→ DATA EXCERPTS
'''
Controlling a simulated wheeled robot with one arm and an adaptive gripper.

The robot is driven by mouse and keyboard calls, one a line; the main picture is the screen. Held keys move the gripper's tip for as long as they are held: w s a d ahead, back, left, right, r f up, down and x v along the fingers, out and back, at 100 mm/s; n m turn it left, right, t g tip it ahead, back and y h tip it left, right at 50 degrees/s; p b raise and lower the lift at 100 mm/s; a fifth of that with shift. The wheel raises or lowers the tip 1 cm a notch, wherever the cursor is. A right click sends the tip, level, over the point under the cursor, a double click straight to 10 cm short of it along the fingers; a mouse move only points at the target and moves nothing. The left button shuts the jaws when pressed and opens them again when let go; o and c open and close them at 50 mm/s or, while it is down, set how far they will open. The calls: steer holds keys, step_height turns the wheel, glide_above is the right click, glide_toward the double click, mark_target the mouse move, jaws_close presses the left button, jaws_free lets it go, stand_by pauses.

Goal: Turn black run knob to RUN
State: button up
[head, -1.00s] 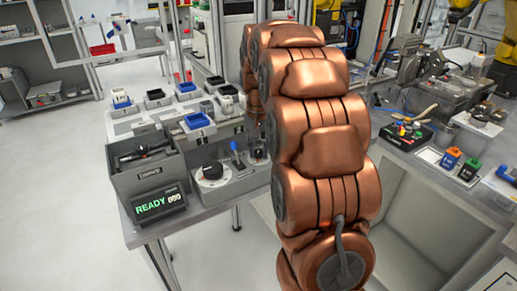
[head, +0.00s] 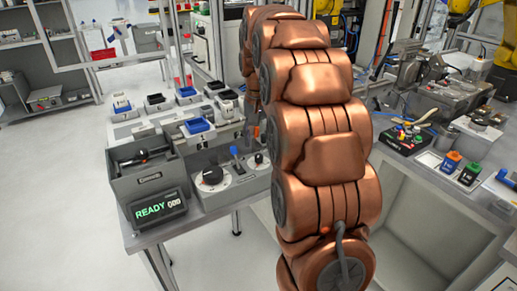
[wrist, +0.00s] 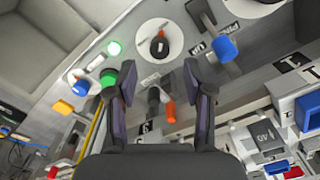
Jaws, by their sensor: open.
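In the wrist view a small black knob (wrist: 159,47) with a red mark sits on a round white plate on a grey panel. It also shows in the head view as a small dark knob on a white dial (head: 258,159), close beside my copper arm. My gripper (wrist: 158,64) is open and empty, its two dark fingers apart on either side of the knob's lower area, with no contact visible. A label (wrist: 195,49) lies right of the plate; I cannot read it fully. My gripper is hidden behind my arm in the head view.
A blue-handled lever (wrist: 225,49) stands right of the knob, an orange-tipped lever (wrist: 170,111) below it. Green (wrist: 108,77), blue and orange controls are at left. A larger black knob (head: 212,175) and a READY display (head: 159,207) are in the head view.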

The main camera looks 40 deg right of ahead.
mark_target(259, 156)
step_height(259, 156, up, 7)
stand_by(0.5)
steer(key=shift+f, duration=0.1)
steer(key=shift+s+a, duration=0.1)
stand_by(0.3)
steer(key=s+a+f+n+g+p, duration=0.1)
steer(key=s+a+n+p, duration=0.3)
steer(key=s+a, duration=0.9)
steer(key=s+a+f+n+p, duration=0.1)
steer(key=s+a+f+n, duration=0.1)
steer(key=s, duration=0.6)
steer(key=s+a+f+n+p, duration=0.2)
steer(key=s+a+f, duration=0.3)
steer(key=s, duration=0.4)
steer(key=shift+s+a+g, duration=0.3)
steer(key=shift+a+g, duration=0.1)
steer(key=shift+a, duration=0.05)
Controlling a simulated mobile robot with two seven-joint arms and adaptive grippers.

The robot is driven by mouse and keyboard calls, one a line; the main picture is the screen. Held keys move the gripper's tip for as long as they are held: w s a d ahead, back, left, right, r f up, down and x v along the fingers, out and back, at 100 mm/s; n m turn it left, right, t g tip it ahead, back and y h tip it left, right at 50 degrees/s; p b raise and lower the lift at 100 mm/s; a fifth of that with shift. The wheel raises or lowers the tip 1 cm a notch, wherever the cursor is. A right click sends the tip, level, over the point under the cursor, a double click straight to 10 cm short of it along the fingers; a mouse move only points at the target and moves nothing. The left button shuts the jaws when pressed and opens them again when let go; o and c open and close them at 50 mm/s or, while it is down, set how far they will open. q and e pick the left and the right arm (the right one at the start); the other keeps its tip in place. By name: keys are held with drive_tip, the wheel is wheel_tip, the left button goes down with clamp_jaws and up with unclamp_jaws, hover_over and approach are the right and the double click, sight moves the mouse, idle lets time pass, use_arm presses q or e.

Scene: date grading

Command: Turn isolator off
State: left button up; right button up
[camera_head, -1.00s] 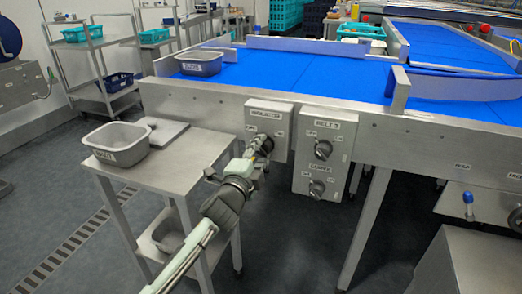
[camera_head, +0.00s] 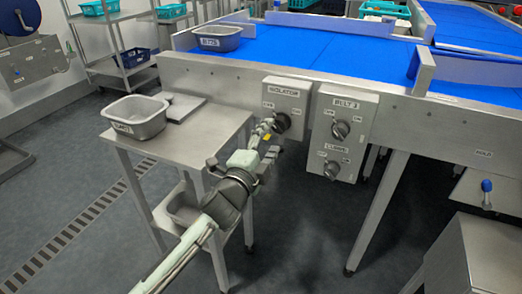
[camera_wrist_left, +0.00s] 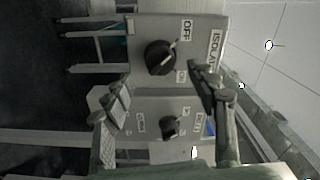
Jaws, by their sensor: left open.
'''
→ WRITTEN EXERCISE
Copy out every line of the material above exactly, skipping the pictures.

→ TASK RESULT
Controlling a simulated wheeled robot with one arm and an adaptive gripper.

The robot is driven by mouse and keyboard calls, one a line; the main picture is the screen. Held keys move the gripper's tip for as long as they are held: w s a d ahead, back, left, right, r f up, down and x v along the fingers, out and back, at 100 mm/s; n m turn it left, right, t g tip it ahead, back and y h tip it left, right at 50 degrees/s; p b raise and lower the lift at 100 mm/s; a fifth of that with shift. The wheel raises or lowers the tip 1 cm a notch, wherever the cursor is. A right click sends the tip, level, over the point under the cursor, a double click straight to 10 cm short of it along the fingers; a mouse move only points at the target and moves nothing. The left button shuts the jaws when pressed and opens them again when let go; o and c open and close them at 50 mm/s or, while it is down, set how far they will open. The calls: steer holds keys, step_height turns the wheel, glide_above is the right click, glide_toward the double click, mark_target the mouse move, jaws_close presses the left button, jaws_free lets it go, stand_by pauses.

Goal: Turn black run knob to RUN
State: button up
[head, -1.00s] 
[head, +0.00s] 
[wrist, +0.00s] 
Jaws, by their sensor: open.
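In the wrist view a small black knob (wrist: 159,47) with a red mark sits on a round white plate on a grey panel. It also shows in the head view as a small dark knob on a white dial (head: 258,159), close beside my copper arm. My gripper (wrist: 158,64) is open and empty, its two dark fingers apart on either side of the knob's lower area, with no contact visible. A label (wrist: 195,49) lies right of the plate; I cannot read it fully. My gripper is hidden behind my arm in the head view.
A blue-handled lever (wrist: 225,49) stands right of the knob, an orange-tipped lever (wrist: 170,111) below it. Green (wrist: 108,77), blue and orange controls are at left. A larger black knob (head: 212,175) and a READY display (head: 159,207) are in the head view.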

The main camera looks 40 deg right of ahead.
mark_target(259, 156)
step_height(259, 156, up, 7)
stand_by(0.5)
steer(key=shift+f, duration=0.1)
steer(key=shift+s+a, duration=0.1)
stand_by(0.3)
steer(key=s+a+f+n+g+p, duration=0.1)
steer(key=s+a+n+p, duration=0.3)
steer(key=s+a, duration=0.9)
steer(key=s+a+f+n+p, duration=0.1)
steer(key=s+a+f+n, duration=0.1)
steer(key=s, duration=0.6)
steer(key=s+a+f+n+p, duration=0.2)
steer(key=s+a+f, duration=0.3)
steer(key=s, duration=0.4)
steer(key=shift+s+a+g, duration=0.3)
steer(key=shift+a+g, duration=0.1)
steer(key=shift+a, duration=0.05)
Controlling a simulated mobile robot with two seven-joint arms and adaptive grippers.

The robot is driven by mouse and keyboard calls, one a line; the main picture is the screen. Held keys move the gripper's tip for as long as they are held: w s a d ahead, back, left, right, r f up, down and x v along the fingers, out and back, at 100 mm/s; n m turn it left, right, t g tip it ahead, back and y h tip it left, right at 50 degrees/s; p b raise and lower the lift at 100 mm/s; a fifth of that with shift. The wheel raises or lowers the tip 1 cm a notch, wherever the cursor is. A right click sends the tip, level, over the point under the cursor, a double click straight to 10 cm short of it along the fingers; a mouse move only points at the target and moves nothing. The left button shuts the jaws when pressed and opens them again when let go; o and c open and close them at 50 mm/s or, while it is down, set how far they will open. q and e pick the left and the right arm (the right one at the start); the other keeps its tip in place. By name: keys are held with drive_tip, the wheel is wheel_tip, the left button goes down with clamp_jaws and up with unclamp_jaws, hover_over and approach are the right and the double click, sight moves the mouse, idle lets time pass, use_arm presses q or e.

Scene: date grading

Command: Turn isolator off
State: left button up; right button up
[camera_head, -1.00s] 
[camera_head, +0.00s] 
[camera_wrist_left, +0.00s] 
Jaws, by their sensor: left open.

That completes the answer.